_PROBLEM TO WORK ON_
Omit any picture, and return the remaining data exactly as written.
** Start INPUT **
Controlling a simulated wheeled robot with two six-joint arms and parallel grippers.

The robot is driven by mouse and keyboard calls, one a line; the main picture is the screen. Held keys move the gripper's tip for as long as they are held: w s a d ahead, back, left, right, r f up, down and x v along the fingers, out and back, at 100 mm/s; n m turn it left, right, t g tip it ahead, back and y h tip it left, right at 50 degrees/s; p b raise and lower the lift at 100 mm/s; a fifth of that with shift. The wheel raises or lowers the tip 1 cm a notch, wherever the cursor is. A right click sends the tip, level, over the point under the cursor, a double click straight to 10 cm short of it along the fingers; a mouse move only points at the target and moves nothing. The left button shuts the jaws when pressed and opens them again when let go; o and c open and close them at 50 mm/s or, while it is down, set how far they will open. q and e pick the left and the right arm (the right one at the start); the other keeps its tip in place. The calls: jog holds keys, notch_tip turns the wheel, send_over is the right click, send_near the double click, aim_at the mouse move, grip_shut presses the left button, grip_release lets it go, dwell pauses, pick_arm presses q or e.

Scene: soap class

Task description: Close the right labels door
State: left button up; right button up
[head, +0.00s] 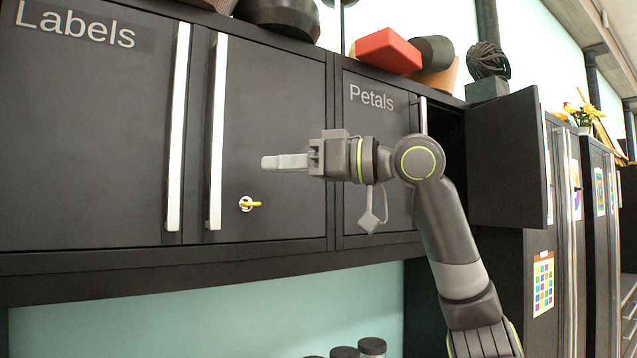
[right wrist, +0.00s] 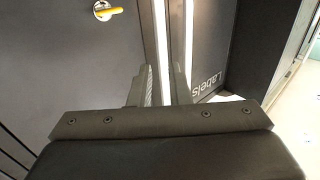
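The right Labels door (head: 275,110) is a dark panel with a long white handle (head: 217,130) on its left edge and a yellow key (head: 250,204) in a lock. It looks flush with the cabinet frame. The left Labels door (head: 80,150) beside it is also shut. My right gripper (head: 264,162) points left in front of the right door, its tips right of the handle in the head view. In the right wrist view its two fingers (right wrist: 160,82) stand apart with nothing clearly held; the door handles (right wrist: 162,40) show beyond them. My left gripper is not in view.
The Petals cabinet (head: 372,100) is to the right, and its right door (head: 505,160) stands open, sticking out beside my right arm. A red block (head: 388,51) and other items sit on top. Dark-lidded jars (head: 372,346) stand below.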

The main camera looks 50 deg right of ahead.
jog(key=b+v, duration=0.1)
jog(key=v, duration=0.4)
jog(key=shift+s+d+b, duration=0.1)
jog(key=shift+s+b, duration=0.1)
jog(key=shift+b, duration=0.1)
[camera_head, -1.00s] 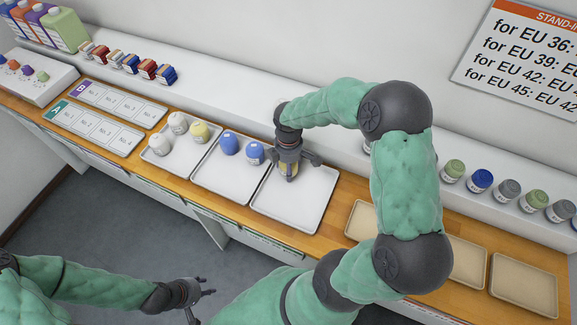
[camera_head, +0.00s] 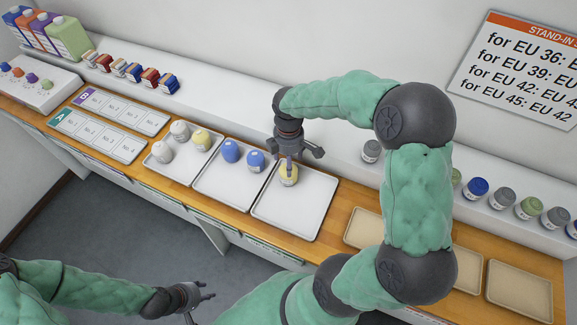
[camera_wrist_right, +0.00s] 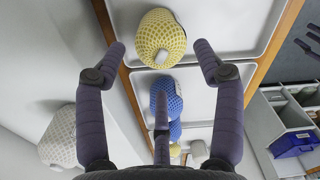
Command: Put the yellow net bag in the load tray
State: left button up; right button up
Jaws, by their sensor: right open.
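A yellow net bag (camera_head: 288,176) rests in the upper part of the rightmost of three pale metal trays (camera_head: 292,217). It also shows in the wrist view (camera_wrist_right: 160,40), beyond my spread fingers. My right gripper (camera_head: 293,160) is open just above the bag, with nothing held. No label on this tray can be read. My left gripper (camera_head: 203,299) is open and empty, low over the floor in front of the counter.
The middle tray (camera_head: 226,188) holds two blue bags (camera_head: 231,151). The left tray (camera_head: 170,171) holds two whitish bags and another yellow one (camera_head: 201,140). Several bags line the shelf at the right, a grey one (camera_head: 371,152) nearest my right arm. Beige trays (camera_head: 519,291) lie right.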

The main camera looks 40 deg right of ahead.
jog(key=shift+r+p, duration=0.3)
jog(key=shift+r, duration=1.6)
** End INPUT **
_RESULT_
Controlling a simulated wheeled robot with two six-joint arms and parallel grippers.

The robot is driven by mouse and keyboard calls, one a line; the main picture is the screen. Held keys move the gripper's tip for as long as they are held: w s a d ahead, back, left, right, r f up, down and x v along the fingers, out and back, at 100 mm/s; n m turn it left, right, t g tip it ahead, back and y h tip it left, right at 50 degrees/s; p b raise and lower the lift at 100 mm/s; a fifth of that with shift. The wheel raises or lowers the tip 1 cm a notch, wherever the cursor is. A right click sends the tip, level, over the point under the cursor, a double click straight to 10 cm short of it along the fingers; a mouse move only points at the target and moves nothing. The left button shuts the jaws when pressed and opens them again when let go; o and c open and close them at 50 mm/s or, while it is down, set how far they will open. q and e pick the left and the right arm (the right one at the start); the other keeps its tip in place. The calls: jog holds keys, notch_tip turns the wheel, send_over is the right click, send_near the double click, aim_at the mouse move, grip_shut presses the left button, grip_release lets it go, dwell pauses, pick_arm presses q or e.

Scene: soap class

Task description: Close the right labels door
State: left button up; right button up
[head, +0.00s] 
[right wrist, +0.00s] 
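The right Labels door (head: 275,110) is a dark panel with a long white handle (head: 217,130) on its left edge and a yellow key (head: 250,204) in a lock. It looks flush with the cabinet frame. The left Labels door (head: 80,150) beside it is also shut. My right gripper (head: 264,162) points left in front of the right door, its tips right of the handle in the head view. In the right wrist view its two fingers (right wrist: 160,82) stand apart with nothing clearly held; the door handles (right wrist: 162,40) show beyond them. My left gripper is not in view.
The Petals cabinet (head: 372,100) is to the right, and its right door (head: 505,160) stands open, sticking out beside my right arm. A red block (head: 388,51) and other items sit on top. Dark-lidded jars (head: 372,346) stand below.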

The main camera looks 50 deg right of ahead.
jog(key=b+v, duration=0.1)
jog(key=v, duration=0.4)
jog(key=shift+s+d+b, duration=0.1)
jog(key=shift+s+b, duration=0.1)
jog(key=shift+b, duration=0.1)
[camera_head, -1.00s] 
[camera_head, +0.00s] 
[camera_wrist_right, +0.00s] 
Command: Put the yellow net bag in the load tray
State: left button up; right button up
Jaws, by their sensor: right open.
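A yellow net bag (camera_head: 288,176) rests in the upper part of the rightmost of three pale metal trays (camera_head: 292,217). It also shows in the wrist view (camera_wrist_right: 160,40), beyond my spread fingers. My right gripper (camera_head: 293,160) is open just above the bag, with nothing held. No label on this tray can be read. My left gripper (camera_head: 203,299) is open and empty, low over the floor in front of the counter.
The middle tray (camera_head: 226,188) holds two blue bags (camera_head: 231,151). The left tray (camera_head: 170,171) holds two whitish bags and another yellow one (camera_head: 201,140). Several bags line the shelf at the right, a grey one (camera_head: 371,152) nearest my right arm. Beige trays (camera_head: 519,291) lie right.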

The main camera looks 40 deg right of ahead.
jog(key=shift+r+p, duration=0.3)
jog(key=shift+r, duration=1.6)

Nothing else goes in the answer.